→ **JOB**:
Repeat, without any change, the entries presented below.

======== MATERIAL SUPPLIED

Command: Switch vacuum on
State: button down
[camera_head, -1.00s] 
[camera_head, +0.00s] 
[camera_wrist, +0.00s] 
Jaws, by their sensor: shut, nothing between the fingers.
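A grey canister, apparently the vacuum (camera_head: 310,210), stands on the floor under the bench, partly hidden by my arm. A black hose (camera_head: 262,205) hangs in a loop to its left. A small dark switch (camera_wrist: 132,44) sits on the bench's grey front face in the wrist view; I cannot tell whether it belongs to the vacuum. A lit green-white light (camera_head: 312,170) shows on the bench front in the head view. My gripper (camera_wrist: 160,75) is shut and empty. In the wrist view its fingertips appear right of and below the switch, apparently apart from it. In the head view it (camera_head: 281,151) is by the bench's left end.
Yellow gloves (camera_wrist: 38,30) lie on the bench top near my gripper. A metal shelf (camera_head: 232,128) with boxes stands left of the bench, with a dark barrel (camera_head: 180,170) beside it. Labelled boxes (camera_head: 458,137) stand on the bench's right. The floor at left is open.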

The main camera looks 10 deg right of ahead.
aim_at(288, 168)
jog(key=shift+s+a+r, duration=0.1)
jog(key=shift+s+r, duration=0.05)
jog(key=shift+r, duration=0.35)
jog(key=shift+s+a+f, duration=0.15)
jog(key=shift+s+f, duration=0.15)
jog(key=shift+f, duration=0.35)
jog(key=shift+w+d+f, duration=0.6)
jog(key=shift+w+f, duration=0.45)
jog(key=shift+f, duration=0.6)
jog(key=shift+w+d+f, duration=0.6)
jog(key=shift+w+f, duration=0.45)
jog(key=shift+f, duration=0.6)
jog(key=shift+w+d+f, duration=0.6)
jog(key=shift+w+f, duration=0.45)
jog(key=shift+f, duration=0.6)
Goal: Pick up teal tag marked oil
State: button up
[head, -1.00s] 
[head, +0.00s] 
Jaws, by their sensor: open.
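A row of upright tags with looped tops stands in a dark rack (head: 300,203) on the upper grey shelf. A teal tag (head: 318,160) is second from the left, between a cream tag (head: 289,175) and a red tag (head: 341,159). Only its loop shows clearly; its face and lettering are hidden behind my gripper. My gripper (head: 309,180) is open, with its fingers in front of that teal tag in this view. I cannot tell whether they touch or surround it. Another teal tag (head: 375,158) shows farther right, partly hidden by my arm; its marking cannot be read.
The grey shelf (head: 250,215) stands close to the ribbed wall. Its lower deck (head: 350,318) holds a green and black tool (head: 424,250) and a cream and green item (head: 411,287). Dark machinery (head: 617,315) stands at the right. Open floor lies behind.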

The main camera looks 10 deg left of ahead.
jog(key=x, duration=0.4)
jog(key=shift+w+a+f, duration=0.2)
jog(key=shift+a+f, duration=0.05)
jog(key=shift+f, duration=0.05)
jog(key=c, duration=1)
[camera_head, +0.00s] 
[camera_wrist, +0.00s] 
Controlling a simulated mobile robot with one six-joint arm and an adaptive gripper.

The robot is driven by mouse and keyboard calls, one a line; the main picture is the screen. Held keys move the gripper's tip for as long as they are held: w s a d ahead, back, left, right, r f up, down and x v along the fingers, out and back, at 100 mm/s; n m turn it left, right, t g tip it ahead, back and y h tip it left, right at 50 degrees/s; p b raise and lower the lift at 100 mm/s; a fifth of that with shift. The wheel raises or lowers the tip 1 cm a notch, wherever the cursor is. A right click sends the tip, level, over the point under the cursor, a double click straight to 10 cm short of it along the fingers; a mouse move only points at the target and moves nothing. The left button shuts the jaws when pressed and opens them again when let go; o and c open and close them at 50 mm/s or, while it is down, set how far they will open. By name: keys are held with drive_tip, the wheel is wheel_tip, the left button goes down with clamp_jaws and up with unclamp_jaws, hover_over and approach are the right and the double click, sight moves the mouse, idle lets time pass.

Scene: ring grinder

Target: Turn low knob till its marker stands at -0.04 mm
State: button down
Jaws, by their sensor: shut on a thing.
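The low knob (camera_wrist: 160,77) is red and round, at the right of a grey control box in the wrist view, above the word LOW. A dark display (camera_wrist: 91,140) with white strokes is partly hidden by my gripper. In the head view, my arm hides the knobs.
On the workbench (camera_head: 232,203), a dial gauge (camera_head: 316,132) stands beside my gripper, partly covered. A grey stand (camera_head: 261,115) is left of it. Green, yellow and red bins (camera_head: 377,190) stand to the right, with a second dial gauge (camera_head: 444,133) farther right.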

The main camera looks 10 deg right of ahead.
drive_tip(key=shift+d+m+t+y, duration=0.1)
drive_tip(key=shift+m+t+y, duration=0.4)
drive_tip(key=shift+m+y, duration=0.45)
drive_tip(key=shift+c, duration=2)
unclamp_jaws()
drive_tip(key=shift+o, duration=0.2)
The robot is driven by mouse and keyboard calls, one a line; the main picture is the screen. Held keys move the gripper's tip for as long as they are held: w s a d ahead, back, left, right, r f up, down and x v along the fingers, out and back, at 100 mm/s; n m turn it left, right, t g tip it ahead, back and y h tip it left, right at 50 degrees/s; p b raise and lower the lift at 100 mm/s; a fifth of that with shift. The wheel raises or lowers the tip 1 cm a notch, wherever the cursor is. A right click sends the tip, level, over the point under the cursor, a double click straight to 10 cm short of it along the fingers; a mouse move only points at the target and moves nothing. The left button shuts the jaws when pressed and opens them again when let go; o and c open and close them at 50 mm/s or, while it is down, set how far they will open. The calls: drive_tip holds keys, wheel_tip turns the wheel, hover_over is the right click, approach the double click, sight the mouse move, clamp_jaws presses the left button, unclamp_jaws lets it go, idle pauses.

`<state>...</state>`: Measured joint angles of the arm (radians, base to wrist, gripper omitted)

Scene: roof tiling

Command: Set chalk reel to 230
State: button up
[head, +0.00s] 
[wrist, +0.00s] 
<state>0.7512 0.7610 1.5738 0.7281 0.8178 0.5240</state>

================

→ **SOLVED EXERCISE**:
Command: Switch vacuum on
State: button down
[camera_head, -1.00s] 
[camera_head, +0.00s] 
[camera_wrist, +0.00s] 
Jaws, by their sensor: shut, nothing between the fingers.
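A grey canister, apparently the vacuum (camera_head: 310,210), stands on the floor under the bench, partly hidden by my arm. A black hose (camera_head: 262,205) hangs in a loop to its left. A small dark switch (camera_wrist: 132,44) sits on the bench's grey front face in the wrist view; I cannot tell whether it belongs to the vacuum. A lit green-white light (camera_head: 312,170) shows on the bench front in the head view. My gripper (camera_wrist: 160,75) is shut and empty. In the wrist view its fingertips appear right of and below the switch, apparently apart from it. In the head view it (camera_head: 281,151) is by the bench's left end.
Yellow gloves (camera_wrist: 38,30) lie on the bench top near my gripper. A metal shelf (camera_head: 232,128) with boxes stands left of the bench, with a dark barrel (camera_head: 180,170) beside it. Labelled boxes (camera_head: 458,137) stand on the bench's right. The floor at left is open.

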The main camera looks 10 deg right of ahead.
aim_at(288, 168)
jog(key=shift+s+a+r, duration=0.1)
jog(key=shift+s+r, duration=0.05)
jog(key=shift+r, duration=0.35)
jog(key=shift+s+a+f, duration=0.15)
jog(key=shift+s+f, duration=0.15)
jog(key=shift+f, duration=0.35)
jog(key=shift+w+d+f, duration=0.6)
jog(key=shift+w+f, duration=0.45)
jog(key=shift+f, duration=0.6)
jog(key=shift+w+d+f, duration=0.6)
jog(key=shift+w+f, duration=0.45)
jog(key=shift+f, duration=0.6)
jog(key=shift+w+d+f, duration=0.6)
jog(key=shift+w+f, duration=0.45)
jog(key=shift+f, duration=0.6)
Goal: Pick up teal tag marked oil
State: button up
[head, -1.00s] 
[head, +0.00s] 
Jaws, by their sensor: open.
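A row of upright tags with looped tops stands in a dark rack (head: 300,203) on the upper grey shelf. A teal tag (head: 318,160) is second from the left, between a cream tag (head: 289,175) and a red tag (head: 341,159). Only its loop shows clearly; its face and lettering are hidden behind my gripper. My gripper (head: 309,180) is open, with its fingers in front of that teal tag in this view. I cannot tell whether they touch or surround it. Another teal tag (head: 375,158) shows farther right, partly hidden by my arm; its marking cannot be read.
The grey shelf (head: 250,215) stands close to the ribbed wall. Its lower deck (head: 350,318) holds a green and black tool (head: 424,250) and a cream and green item (head: 411,287). Dark machinery (head: 617,315) stands at the right. Open floor lies behind.

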The main camera looks 10 deg left of ahead.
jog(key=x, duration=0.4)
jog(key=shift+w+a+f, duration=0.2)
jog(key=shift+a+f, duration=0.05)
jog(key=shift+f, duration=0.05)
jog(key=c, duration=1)
[camera_head, +0.00s] 
[camera_wrist, +0.00s] 
Controlling a simulated mobile robot with one six-joint arm and an adaptive gripper.

The robot is driven by mouse and keyboard calls, one a line; the main picture is the screen. Held keys move the gripper's tip for as long as they are held: w s a d ahead, back, left, right, r f up, down and x v along the fingers, out and back, at 100 mm/s; n m turn it left, right, t g tip it ahead, back and y h tip it left, right at 50 degrees/s; p b raise and lower the lift at 100 mm/s; a fifth of that with shift. The wheel raises or lowers the tip 1 cm a notch, wherever the cursor is. A right click sends the tip, level, over the point under the cursor, a double click straight to 10 cm short of it along the fingers; a mouse move only points at the target and moves nothing. The left button shuts the jaws when pressed and opens them again when let go; o and c open and close them at 50 mm/s or, while it is down, set how far they will open. By name: keys are held with drive_tip, the wheel is wheel_tip, the left button goes down with clamp_jaws and up with unclamp_jaws, hover_over and approach are the right and the double click, sight moves the mouse, idle lets time pass.

Scene: ring grinder

Target: Turn low knob till its marker stands at -0.04 mm
State: button down
Jaws, by their sensor: shut on a thing.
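The low knob (camera_wrist: 160,77) is red and round, at the right of a grey control box in the wrist view, above the word LOW. A dark display (camera_wrist: 91,140) with white strokes is partly hidden by my gripper. In the head view, my arm hides the knobs.
On the workbench (camera_head: 232,203), a dial gauge (camera_head: 316,132) stands beside my gripper, partly covered. A grey stand (camera_head: 261,115) is left of it. Green, yellow and red bins (camera_head: 377,190) stand to the right, with a second dial gauge (camera_head: 444,133) farther right.

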The main camera looks 10 deg right of ahead.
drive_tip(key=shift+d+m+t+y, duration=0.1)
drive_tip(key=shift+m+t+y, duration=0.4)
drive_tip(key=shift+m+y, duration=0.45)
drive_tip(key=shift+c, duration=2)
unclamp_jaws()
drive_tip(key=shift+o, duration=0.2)
The robot is driven by mouse and keyboard calls, one a line; the main picture is the screen. Held keys move the gripper's tip for as long as they are held: w s a d ahead, back, left, right, r f up, down and x v along the fingers, out and back, at 100 mm/s; n m turn it left, right, t g tip it ahead, back and y h tip it left, right at 50 degrees/s; p b raise and lower the lift at 100 mm/s; a fifth of that with shift. The wheel raises or lowers the tip 1 cm a notch, wherever the cursor is. A right click sends the tip, level, over the point under the cursor, a double click straight to 10 cm short of it along the fingers; a mouse move only points at the target and moves nothing. The left button shuts the jaws when pressed and opens them again when let go; o and c open and close them at 50 mm/s or, while it is down, set how far they will open. The calls: drive_tip holds keys, wheel_tip turns the wheel, hover_over is the right click, approach the double click, sight the mouse move, clamp_jaws presses the left button, unclamp_jaws lets it go, idle pauses.

`<state>...</state>`: Measured joint angles of the arm (radians, base to wrist, gripper omitted)

Scene: roof tiling

Command: Set chalk reel to 230
State: button up
[head, +0.00s] 
[wrist, +0.00s] 
<state>0.7512 0.7610 1.5738 0.7281 0.8178 0.5240</state>

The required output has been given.